[Task to carry out]: Write out all records as given; omit images.

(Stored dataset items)
--
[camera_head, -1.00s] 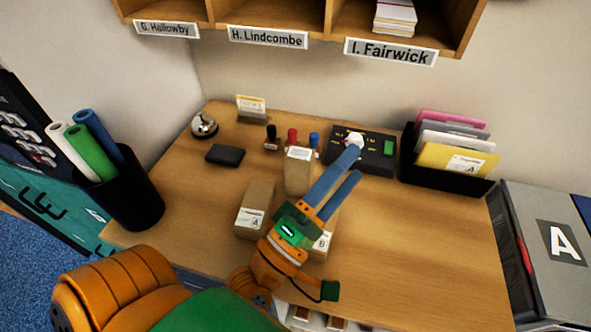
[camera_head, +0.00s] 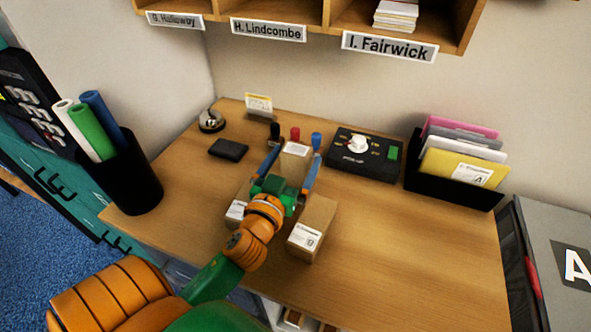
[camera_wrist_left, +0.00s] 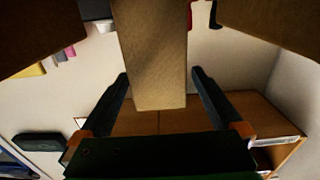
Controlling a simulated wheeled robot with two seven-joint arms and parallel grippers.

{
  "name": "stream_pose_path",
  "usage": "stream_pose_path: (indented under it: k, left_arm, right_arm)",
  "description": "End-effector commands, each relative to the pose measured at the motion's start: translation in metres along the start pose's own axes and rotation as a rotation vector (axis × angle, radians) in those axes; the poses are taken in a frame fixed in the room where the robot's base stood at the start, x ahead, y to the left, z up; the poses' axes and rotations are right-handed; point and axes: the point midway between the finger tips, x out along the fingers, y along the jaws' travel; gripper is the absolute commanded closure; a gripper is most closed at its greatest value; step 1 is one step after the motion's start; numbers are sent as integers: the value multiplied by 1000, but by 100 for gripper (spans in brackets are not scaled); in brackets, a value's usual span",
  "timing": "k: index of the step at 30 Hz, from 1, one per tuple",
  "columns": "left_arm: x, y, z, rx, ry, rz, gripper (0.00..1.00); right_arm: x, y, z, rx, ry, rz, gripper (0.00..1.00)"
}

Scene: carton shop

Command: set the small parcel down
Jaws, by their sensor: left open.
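My left gripper (camera_head: 297,152) is open in the head view, its two blue fingers on either side of a small tan parcel (camera_head: 295,152) with a white top label. The parcel stands upright on the desk; its lower part is hidden by my gripper. In the left wrist view this parcel (camera_wrist_left: 152,55) shows between the open fingers (camera_wrist_left: 160,95), with gaps on both sides. A second carton (camera_head: 236,211) is mostly hidden left of my wrist, and a third carton (camera_head: 314,222) stands to its right. My right gripper is not in view.
Stamps (camera_head: 295,134) stand just behind the parcel. A black box with a white knob (camera_head: 352,146) is behind right, a folder rack (camera_head: 455,185) farther right. The desk's right front (camera_head: 410,255) is clear.

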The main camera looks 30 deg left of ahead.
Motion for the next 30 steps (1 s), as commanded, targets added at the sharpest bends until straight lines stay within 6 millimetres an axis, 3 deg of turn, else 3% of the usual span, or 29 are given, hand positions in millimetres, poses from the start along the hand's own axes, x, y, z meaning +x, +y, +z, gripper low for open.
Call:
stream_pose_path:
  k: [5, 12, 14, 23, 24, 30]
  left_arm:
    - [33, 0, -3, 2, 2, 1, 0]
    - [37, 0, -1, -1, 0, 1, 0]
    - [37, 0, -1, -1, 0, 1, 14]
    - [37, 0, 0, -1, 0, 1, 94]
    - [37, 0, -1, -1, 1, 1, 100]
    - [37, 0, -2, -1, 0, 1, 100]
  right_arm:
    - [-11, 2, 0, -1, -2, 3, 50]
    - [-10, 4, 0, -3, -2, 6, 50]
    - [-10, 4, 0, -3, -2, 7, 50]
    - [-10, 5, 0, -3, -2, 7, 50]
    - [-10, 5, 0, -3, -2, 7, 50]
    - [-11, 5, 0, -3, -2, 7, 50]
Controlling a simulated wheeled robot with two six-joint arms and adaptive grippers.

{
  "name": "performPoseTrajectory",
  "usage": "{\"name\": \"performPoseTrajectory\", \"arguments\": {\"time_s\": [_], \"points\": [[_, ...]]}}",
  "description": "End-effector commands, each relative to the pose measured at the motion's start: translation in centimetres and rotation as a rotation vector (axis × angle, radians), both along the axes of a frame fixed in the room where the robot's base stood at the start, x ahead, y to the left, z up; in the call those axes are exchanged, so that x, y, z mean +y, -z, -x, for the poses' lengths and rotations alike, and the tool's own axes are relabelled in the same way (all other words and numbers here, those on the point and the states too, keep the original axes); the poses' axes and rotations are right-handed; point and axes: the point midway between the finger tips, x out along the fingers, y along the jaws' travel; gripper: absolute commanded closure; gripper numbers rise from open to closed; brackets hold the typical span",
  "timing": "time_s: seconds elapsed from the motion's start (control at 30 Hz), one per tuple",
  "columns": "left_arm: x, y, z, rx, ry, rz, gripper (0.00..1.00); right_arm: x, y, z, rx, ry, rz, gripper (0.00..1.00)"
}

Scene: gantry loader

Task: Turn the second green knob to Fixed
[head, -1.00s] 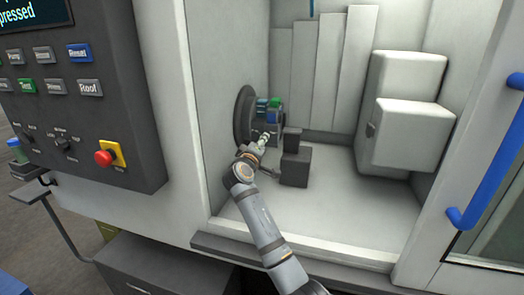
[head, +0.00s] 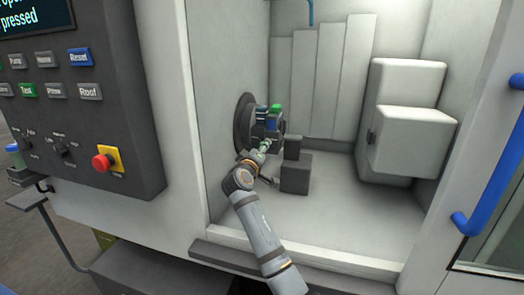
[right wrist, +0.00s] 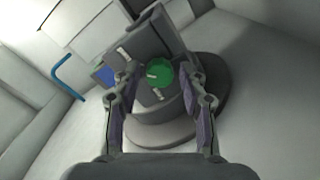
--
[Result]:
[camera_head, -1.00s] 
[camera_head, +0.00s] 
[camera_wrist_left, +0.00s] 
Controlling a simulated wheeled robot with two seven-joint arms and parallel grippers.

{
  "name": "stream_pose_path",
  "usage": "stream_pose_path: (indented under it: k, left_arm, right_arm)",
  "description": "End-effector commands, each relative to the pose measured at the motion's start: translation in metres along the start pose's own axes and rotation as a rotation vector (axis × angle, radians) in those axes; the poses are taken in a frame fixed in the room where the robot's base stood at the start, x ahead, y to the left, z up; the poses' axes and rotations are right-handed; point and axes: the point midway between the finger tips, x out along the fingers, y along the jaws' travel; gripper is the absolute commanded closure; a gripper is most closed at its greatest value; step 1 is one step after the motion's start; numbers are sent as integers: the value multiplied by 1000, but by 100 for gripper (spans in brackets are not scaled); in brackets, a value's usual span",
  "timing": "k: index of the step at 30 Hz, from 1, one per tuple",
  "columns": "left_arm: x, y, z, rx, ry, rz, gripper (0.00..1.00); right_arm: x, y, z, rx, ry, rz, gripper (0.00..1.00)"
}

Scene: carton shop

Command: set the small parcel down
Jaws, by their sensor: left open.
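My left gripper (camera_head: 297,152) is open in the head view, its two blue fingers on either side of a small tan parcel (camera_head: 295,152) with a white top label. The parcel stands upright on the desk; its lower part is hidden by my gripper. In the left wrist view this parcel (camera_wrist_left: 152,55) shows between the open fingers (camera_wrist_left: 160,95), with gaps on both sides. A second carton (camera_head: 236,211) is mostly hidden left of my wrist, and a third carton (camera_head: 314,222) stands to its right. My right gripper is not in view.
Stamps (camera_head: 295,134) stand just behind the parcel. A black box with a white knob (camera_head: 352,146) is behind right, a folder rack (camera_head: 455,185) farther right. The desk's right front (camera_head: 410,255) is clear.

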The main camera looks 30 deg left of ahead.
Motion for the next 30 steps (1 s), as commanded, targets added at the sharpest bends until straight lines stay within 6 millimetres an axis, 3 deg of turn, else 3% of the usual span, or 29 are given, hand positions in millimetres, poses from the start along the hand's own axes, x, y, z meaning +x, +y, +z, gripper low for open.
Call:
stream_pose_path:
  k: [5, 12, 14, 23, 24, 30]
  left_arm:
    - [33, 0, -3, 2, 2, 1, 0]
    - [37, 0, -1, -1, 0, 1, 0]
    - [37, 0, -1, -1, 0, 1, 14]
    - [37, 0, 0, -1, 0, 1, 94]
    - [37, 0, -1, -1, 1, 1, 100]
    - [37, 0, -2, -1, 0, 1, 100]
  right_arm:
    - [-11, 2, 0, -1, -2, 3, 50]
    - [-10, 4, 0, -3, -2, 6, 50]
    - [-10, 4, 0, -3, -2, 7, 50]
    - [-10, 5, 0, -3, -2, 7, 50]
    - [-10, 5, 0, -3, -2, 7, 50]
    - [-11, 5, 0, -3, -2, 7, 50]
Controlling a simulated wheeled robot with two six-joint arms and adaptive grippers.

{
  "name": "performPoseTrajectory",
  "usage": "{\"name\": \"performPoseTrajectory\", \"arguments\": {\"time_s\": [_], \"points\": [[_, ...]]}}",
  "description": "End-effector commands, each relative to the pose measured at the motion's start: translation in centimetres and rotation as a rotation vector (axis × angle, radians), both along the axes of a frame fixed in the room where the robot's base stood at the start, x ahead, y to the left, z up; in the call those axes are exchanged, so that x, y, z mean +y, -z, -x, for the poses' lengths and rotations alike, and the tool's own axes are relabelled in the same way (all other words and numbers here, those on the point and the states too, keep the original axes); the poses' axes and rotations are right-handed; point and axes: the point midway between the finger tips, x out along the fingers, y along the jaws' travel; gripper: absolute commanded closure; gripper numbers rise from open to closed; brackets hold the typical span",
  "timing": "time_s: seconds elapsed from the motion's start (control at 30 Hz), one per tuple",
  "columns": "left_arm: x, y, z, rx, ry, rz, gripper (0.00..1.00); right_arm: x, y, z, rx, ry, rz, gripper (0.00..1.00)"
}

Scene: gantry loader

Task: Turn the second green knob to Fixed
[head, -1.00s] 
[head, +0.00s] 
[right wrist, +0.00s] 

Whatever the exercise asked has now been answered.